- Directions
Please repeat, exactly and with nothing added, the lines running from the line that contains "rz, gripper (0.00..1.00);" to the line that contains "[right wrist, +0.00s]", both lines included.

- Record excerpts
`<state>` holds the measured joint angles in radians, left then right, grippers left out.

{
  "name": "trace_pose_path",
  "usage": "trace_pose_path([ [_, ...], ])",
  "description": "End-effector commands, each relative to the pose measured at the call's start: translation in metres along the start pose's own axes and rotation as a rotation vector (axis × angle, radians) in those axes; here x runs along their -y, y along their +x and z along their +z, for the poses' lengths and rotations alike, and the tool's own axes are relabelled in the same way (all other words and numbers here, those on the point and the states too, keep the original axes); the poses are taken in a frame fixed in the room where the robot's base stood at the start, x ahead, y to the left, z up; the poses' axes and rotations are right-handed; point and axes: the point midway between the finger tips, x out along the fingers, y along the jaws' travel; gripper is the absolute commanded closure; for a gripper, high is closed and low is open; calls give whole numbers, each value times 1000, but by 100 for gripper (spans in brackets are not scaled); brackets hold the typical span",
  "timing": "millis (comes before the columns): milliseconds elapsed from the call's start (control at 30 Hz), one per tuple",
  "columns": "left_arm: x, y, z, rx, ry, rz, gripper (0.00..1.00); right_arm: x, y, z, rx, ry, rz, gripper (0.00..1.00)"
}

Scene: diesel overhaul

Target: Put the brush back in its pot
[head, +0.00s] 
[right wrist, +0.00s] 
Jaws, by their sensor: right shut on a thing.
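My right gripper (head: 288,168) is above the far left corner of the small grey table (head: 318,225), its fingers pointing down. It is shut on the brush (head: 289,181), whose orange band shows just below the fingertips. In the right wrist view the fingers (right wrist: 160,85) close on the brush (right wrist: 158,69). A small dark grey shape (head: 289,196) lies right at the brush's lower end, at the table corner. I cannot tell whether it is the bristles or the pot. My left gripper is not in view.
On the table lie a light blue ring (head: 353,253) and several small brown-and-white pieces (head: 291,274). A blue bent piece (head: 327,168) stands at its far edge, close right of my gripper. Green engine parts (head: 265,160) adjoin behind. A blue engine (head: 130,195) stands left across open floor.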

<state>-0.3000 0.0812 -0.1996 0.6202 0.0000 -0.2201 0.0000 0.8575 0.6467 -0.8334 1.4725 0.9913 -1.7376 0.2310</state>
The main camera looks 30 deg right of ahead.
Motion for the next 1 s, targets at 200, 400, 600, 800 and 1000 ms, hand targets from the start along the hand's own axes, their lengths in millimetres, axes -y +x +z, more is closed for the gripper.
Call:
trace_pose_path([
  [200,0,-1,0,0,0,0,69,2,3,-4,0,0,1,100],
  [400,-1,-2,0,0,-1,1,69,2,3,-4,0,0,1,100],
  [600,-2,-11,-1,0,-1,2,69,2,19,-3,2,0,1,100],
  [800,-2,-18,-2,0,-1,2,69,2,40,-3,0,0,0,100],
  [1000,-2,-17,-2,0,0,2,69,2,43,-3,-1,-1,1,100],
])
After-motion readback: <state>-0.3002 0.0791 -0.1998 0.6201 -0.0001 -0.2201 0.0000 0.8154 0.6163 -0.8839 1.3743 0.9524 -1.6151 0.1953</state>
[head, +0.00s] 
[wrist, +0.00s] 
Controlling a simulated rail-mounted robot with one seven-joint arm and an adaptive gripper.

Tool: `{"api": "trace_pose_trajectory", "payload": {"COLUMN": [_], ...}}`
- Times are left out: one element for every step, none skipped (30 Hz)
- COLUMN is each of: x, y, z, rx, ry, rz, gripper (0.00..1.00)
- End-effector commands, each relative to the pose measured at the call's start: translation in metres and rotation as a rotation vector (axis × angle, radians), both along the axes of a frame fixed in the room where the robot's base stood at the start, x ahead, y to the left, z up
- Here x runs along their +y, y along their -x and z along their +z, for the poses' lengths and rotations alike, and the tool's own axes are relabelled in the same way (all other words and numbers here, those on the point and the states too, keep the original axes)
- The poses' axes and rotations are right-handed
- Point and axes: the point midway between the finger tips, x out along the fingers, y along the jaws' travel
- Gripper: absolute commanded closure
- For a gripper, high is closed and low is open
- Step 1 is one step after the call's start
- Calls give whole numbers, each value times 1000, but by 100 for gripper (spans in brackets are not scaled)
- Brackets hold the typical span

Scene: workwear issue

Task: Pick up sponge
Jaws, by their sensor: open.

- Answer for this exercise
  "columns": "left_arm: x, y, z, rx, ry, rz, gripper (0.00..1.00); right_arm: x, y, z, rx, ry, rz, gripper (0.00..1.00)"
}

Scene: diesel overhaul

Target: Put the brush back in its pot
[head, +0.00s] 
[right wrist, +0.00s] 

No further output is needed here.